• _INPUT DATA_
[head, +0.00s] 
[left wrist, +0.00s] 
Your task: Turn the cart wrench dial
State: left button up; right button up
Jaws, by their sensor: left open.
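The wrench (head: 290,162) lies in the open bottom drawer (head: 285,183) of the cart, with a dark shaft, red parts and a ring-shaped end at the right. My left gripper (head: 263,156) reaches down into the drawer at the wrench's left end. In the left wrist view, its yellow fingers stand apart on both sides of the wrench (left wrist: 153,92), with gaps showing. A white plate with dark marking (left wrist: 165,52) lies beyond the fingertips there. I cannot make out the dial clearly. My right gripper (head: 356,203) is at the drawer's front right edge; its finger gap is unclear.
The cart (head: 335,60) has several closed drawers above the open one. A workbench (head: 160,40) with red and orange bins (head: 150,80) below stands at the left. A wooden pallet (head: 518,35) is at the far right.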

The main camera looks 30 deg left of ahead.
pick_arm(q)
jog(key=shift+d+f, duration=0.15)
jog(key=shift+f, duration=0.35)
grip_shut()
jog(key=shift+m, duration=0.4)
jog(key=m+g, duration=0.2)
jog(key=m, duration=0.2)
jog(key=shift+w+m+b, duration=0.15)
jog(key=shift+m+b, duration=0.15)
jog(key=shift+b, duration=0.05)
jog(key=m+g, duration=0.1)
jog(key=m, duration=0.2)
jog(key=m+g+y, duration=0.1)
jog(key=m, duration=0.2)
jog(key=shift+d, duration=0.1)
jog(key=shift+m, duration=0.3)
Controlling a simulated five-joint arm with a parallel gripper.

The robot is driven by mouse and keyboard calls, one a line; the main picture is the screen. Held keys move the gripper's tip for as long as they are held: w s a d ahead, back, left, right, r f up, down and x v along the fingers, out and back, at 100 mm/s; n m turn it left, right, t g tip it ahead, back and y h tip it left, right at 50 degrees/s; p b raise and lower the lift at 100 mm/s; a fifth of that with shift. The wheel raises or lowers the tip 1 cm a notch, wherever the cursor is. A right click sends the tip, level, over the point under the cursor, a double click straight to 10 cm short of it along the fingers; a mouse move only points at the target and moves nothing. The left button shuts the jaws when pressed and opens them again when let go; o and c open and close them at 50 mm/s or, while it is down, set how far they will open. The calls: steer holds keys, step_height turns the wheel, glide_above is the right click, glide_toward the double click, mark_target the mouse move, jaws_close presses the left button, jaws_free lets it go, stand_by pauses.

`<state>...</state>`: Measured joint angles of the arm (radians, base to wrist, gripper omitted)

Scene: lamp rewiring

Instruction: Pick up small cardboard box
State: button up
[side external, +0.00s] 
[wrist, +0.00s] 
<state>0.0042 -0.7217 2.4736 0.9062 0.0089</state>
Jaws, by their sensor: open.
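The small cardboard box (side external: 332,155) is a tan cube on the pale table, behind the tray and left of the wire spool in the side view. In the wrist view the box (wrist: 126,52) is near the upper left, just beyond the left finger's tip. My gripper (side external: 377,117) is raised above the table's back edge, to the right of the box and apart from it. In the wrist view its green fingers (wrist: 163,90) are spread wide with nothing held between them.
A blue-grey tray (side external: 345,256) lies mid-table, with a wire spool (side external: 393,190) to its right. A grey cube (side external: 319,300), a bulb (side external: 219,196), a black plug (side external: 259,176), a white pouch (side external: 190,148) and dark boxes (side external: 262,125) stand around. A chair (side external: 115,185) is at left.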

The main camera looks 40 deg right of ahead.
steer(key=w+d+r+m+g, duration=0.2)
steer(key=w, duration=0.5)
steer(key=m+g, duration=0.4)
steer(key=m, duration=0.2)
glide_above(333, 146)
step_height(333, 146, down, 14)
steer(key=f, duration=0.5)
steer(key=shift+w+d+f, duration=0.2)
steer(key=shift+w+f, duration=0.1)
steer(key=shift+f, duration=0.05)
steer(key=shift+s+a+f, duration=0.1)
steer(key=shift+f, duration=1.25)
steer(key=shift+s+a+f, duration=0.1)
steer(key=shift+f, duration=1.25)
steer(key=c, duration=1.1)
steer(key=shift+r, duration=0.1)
* * *
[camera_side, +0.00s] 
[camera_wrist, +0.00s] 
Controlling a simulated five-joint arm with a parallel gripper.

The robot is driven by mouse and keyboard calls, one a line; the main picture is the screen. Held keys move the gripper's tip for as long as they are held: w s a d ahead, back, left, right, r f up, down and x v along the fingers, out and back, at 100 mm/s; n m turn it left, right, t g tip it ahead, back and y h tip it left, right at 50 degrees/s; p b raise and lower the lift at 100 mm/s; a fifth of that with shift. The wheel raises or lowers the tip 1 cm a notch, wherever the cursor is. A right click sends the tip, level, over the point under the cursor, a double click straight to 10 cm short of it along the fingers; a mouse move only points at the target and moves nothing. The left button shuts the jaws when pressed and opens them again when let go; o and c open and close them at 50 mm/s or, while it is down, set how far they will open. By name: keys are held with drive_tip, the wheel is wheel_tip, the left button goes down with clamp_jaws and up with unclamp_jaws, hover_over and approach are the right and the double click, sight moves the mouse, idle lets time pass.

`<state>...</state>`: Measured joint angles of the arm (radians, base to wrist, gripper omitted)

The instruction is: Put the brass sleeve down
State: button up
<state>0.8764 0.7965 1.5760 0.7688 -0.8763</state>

• _PROBLEM DETAILS_
Exactly the lines from the line that has "Your task: Turn the cart wrench dial" through the line that has "State: left button up; right button up" are to be repeated, both included, with nothing added.

• _ANSWER TO THIS EXERCISE_
Your task: Turn the cart wrench dial
State: left button up; right button up

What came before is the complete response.